- _Set exercise_: Retype the data that follows line by line, exactly, and leave its pictures out.
[START Material provided]
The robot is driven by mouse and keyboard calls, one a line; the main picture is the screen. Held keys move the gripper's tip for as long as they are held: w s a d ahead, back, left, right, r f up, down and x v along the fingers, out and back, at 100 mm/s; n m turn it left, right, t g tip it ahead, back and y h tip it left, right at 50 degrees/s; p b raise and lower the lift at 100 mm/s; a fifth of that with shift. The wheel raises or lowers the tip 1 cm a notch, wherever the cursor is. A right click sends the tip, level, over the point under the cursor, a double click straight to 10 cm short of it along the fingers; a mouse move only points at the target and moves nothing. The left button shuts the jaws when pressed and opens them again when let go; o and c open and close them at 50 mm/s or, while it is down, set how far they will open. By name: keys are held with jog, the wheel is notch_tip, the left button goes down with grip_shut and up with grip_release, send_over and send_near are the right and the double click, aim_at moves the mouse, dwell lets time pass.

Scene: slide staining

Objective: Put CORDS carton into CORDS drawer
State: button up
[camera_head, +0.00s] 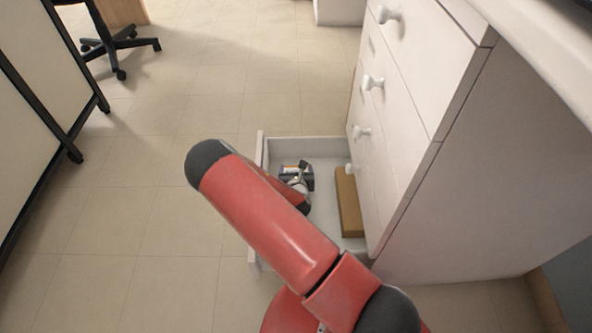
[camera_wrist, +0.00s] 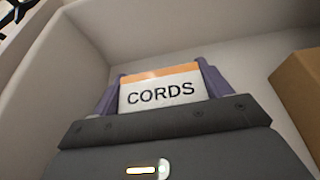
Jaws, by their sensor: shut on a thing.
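The CORDS carton (camera_wrist: 160,92) is white with an orange top band and black lettering. In the wrist view it sits between the two fingers of my gripper (camera_wrist: 160,88), which is shut on it. In the head view my gripper (camera_head: 297,180) is inside the open drawer (camera_head: 300,145), the bottom one of the white cabinet. My red arm hides much of the carton and the drawer's near part. Drawer walls (camera_wrist: 110,30) surround the gripper in the wrist view. I cannot tell whether the carton touches the drawer floor. No label shows on the drawer.
A brown box (camera_head: 349,203) lies in the drawer along its right side, beside the cabinet (camera_head: 480,170). It also shows at the right in the wrist view (camera_wrist: 300,90). A wheeled chair base (camera_head: 118,45) stands at the back left. The tiled floor (camera_head: 150,200) left of the drawer is clear.

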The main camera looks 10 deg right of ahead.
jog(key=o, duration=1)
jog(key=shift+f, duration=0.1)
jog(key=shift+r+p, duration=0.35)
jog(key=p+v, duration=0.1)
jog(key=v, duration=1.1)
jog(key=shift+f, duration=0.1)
[END Material provided]
- _Full response_:
The robot is driven by mouse and keyboard calls, one a line; the main picture is the screen. Held keys move the gripper's tip for as long as they are held: w s a d ahead, back, left, right, r f up, down and x v along the fingers, out and back, at 100 mm/s; n m turn it left, right, t g tip it ahead, back and y h tip it left, right at 50 degrees/s; p b raise and lower the lift at 100 mm/s; a fifth of that with shift. The wheel raises or lowers the tip 1 cm a notch, wherever the cursor is. A right click sends the tip, level, over the point under the cursor, a double click straight to 10 cm short of it along the fingers; a mouse move only points at the target and moves nothing. The left button shuts the jaws when pressed and opens them again when let go; o and c open and close them at 50 mm/s or, while it is down, set how far they will open. By name: keys are held with jog, the wheel is notch_tip, the left button goes down with grip_shut and up with grip_release, send_over and send_near are the right and the double click, aim_at moves the mouse, dwell lets time pass.

Scene: slide staining

Objective: Put CORDS carton into CORDS drawer
State: button up
[camera_head, +0.00s] 
[camera_wrist, +0.00s] 
Jaws, by their sensor: shut on a thing.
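The CORDS carton (camera_wrist: 160,92) is white with an orange top band and black lettering. In the wrist view it sits between the two fingers of my gripper (camera_wrist: 160,88), which is shut on it. In the head view my gripper (camera_head: 297,180) is inside the open drawer (camera_head: 300,145), the bottom one of the white cabinet. My red arm hides much of the carton and the drawer's near part. Drawer walls (camera_wrist: 110,30) surround the gripper in the wrist view. I cannot tell whether the carton touches the drawer floor. No label shows on the drawer.
A brown box (camera_head: 349,203) lies in the drawer along its right side, beside the cabinet (camera_head: 480,170). It also shows at the right in the wrist view (camera_wrist: 300,90). A wheeled chair base (camera_head: 118,45) stands at the back left. The tiled floor (camera_head: 150,200) left of the drawer is clear.

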The main camera looks 10 deg right of ahead.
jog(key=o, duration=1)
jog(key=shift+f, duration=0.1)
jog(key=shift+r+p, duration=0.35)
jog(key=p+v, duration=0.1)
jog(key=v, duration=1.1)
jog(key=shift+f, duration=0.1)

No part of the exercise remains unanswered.